The Dallas Fed’s February manufacturing index fell to -11.2, down from -4.4 in January and well below the -4 reading that was expected.
In the last couple of months, this report has been in focus as business owners in Texas take stock of how the decline in oil prices is weighing on the state’s economy.
And Monday’s report was no different.
One business executive in the primary metal manufacturing sector said: “There has been a rapid decline in orders over the past 30 days, primarily in energy-related work. Overall, business has declined by 30% in the past month, and our forecasts, based on customer feedback and order volumes, indicate further decline in overall business.”

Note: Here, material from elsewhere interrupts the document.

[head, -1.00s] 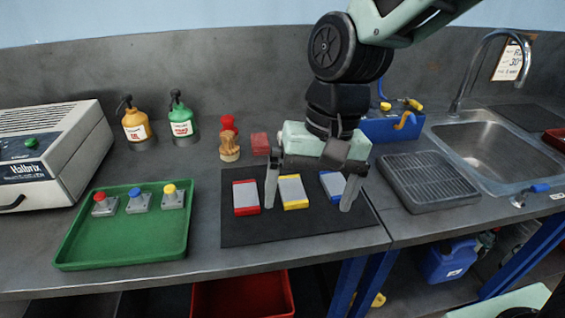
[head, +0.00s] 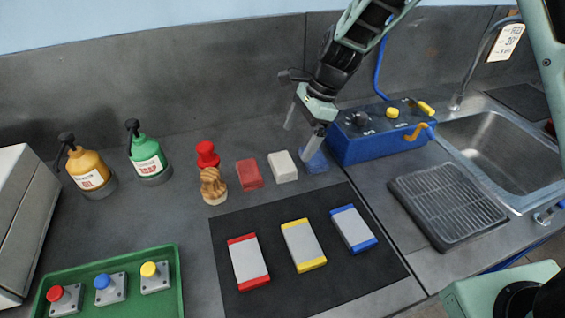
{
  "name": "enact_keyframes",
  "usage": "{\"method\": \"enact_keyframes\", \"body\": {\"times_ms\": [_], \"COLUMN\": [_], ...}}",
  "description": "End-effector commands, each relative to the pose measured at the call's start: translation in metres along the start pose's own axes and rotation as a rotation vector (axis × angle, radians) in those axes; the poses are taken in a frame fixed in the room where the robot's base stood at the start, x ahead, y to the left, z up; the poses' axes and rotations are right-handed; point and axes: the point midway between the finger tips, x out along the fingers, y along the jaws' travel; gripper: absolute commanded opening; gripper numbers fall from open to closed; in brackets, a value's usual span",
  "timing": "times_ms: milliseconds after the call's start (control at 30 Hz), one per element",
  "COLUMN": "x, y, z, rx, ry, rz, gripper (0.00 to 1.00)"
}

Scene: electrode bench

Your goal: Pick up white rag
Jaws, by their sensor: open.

A business leader in the machinery manufacturing sector said:
Oil at $50 per barrel is painful. We laid off 25 percent of our workforce to match labor with demand. The current thinking is if we can get through the first half of 2015 unscathed, we will be okay in the second half. We’re optimistic that things will be better in the second half of the year in the offshore energy market.
From the same sector, business executives said: “The oil price is driving down drilling activity in North America, and our business is strongly correlated to the number of active drilling rigs. We have a tough couple of quarters ahead.”
The dollar has also weighed on activity in the state, with an executive in food manufacturing saying exports had “slowed significantly” because of the dollar’s elevated valuation, while the lower cost of energy is helping production and transportation expenses in this sector.
And it was an executive in the machinery manufacturing sector who noted that while oil prices had collapsed, the full impact of this was far from making its way through the economy:
“Oil prices have not affected backlog or sale yet. But we assume that they will in the future.”